Chances are if you invited me or my kid to a party, I’ve declined your invitation. It’s not that we don’t like parties, cake or good company, it’s just that parties are hard – especially holiday parties.
Almost any kind of party is sensory overload for Norrin. He’s great one on one, but put him in a room with more than two kids and he’s off in a corner by himself.
As for me? I am not the mom who can chat while glancing over at my kid. I am right beside him, the entire time. So when it’s me and Norrin at a party, it’s me and Norrin at a party.
Every year my department has holiday party. Some years I take Norrin. Some years I don’t. I’ve been at the same company for more than ten years. He’s quite familiar with my office and coworkers. But the holiday party is a different atmosphere. There are spouses and children, music and movies, cakes, candy and balloons. I love my coworkers and they are really good with Norrin. But we still have our challenges and it brings up many mixed emotions.
Kathleen O’Grady wrote a great article on how to talk to kids with autism at holiday parties. O’Grady suggested that conversations be prompted with a statement rather than a question. Questions “can be like an exam for some children with autism. If they fail the first question, the conversation is over before it starts.”
The two questions that confuse Norrin the most are: How are you and How old are you? When asked over and over again in an overwhelming situation (like a party), he shuts downs and stops talking.

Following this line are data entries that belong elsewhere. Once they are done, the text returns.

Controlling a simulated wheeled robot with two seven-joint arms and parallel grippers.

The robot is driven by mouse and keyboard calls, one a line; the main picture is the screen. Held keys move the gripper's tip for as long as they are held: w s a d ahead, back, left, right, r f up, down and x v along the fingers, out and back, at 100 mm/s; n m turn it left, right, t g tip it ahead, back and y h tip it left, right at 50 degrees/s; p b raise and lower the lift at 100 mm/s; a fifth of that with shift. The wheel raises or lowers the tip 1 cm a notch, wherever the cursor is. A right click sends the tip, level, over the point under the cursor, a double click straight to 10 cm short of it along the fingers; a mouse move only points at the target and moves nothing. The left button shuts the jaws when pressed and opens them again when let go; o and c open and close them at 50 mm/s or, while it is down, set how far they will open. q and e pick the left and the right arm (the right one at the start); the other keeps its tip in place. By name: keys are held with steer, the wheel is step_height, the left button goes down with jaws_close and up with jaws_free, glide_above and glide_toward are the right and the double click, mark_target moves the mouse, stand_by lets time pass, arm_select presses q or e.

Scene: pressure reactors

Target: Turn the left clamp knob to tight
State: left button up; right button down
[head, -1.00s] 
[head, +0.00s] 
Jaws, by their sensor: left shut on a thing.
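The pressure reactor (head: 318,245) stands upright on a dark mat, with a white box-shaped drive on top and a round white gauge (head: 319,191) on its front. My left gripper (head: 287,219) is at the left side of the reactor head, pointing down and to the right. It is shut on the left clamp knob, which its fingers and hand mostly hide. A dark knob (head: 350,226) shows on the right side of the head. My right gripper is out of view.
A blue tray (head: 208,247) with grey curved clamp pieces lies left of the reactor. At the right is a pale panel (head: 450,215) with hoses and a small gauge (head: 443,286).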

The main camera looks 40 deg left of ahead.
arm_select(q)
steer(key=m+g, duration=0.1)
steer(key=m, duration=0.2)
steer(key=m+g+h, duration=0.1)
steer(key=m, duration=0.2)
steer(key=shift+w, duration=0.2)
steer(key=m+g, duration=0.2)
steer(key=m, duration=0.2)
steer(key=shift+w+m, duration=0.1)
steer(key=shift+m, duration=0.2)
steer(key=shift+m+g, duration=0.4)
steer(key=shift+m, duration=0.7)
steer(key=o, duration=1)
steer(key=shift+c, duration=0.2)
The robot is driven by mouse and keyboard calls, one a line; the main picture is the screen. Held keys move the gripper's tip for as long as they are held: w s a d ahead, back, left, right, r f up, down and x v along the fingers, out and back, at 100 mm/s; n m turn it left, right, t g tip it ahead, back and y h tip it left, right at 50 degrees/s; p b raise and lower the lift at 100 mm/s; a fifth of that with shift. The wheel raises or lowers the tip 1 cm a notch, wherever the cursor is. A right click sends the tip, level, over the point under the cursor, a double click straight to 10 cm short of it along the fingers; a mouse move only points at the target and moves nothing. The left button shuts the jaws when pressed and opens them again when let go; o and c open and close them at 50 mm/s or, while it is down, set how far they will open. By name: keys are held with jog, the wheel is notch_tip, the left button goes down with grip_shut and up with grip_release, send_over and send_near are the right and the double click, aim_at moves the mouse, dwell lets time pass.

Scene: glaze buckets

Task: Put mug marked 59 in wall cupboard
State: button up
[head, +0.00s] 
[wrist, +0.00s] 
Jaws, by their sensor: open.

But if you talk to him about what he’s drawing or what he’s looking at – he’s more likely to engage in a conversation.
The Lessons I Learned After Taking My Autistic Son to Holiday Parties:
Arrive early. Most people like to arrive fashionably late for parties. Not me, I like arriving right on time when I’m with Norrin. It allows us the time to familiarize ourselves with the layout and the opportunity for Norrin to get comfortable in a new environment. Being the first one to arrive means having the party experience at his own pace without a crowd of kids. By the time other kids arrive and it becomes too much, I don’t feel too bad about leaving before the party it ends – Norrin had his fun.
Don’t be scared to ask for accommodations. My department transforms a conference room into a “Gingerbread” craft room for the kids. One year they played the Frosty the Snowman movie. Norrin is terrified of Frosty. When I tried to get him into the room, he threw himself on the floor. I didn’t want to ask them to turn off the movie for Norrin’s sake so I had to run into the room, grab a gingerbread man and run back out. Later, when my coworkers asked if Norrin enjoyed the craft room, I explained that he didn’t go in because he was scared. Everyone I told this to, said I should have asked for the movie to be turned off while Norrin was in the room. Next year, if Norrin is still scared, I’ll ask.
Be prepared. Take an extra change of clothes and underwear, just in case. Sometimes when kids are excited or over stimulated, they rush through things. I’ll leave it that, you get the point.
Find a quiet area. Parties can be overwhelming for almost everyone. Find a quiet space to rest for a few moments. When things got to be too much, we look for a corner where Norrin can sit and play on his iPad for a few minutes before returning to the party.
Put things in perspective. Parties are tough for several reasons. And being around “typical” kids, is one of them – at least for me. Norrin is an only child, autism is all I know. Most days it’s easy to forget. But when I’m around typical kids, I’m reminded of how different Norrin is. I’d be lying if I said it didn’t hurt – seeing kids form friendships with ease, running around a party.
Norrin may not run around with the other kids, but he’s gentle with the little ones and able to share. He will sit still long enough to have his face painted (something he refused to do a few years ago). And my coworkers always talk about how well behaved Norrin is, how big he’s gotten, how much he was talking. They recogniz the progress he’s made. And I recognized it too.
Keep trying. Parties are hard for us. But it’ll never get easier if we constantly decline invitations. Like everything else in our lives – parties take practice.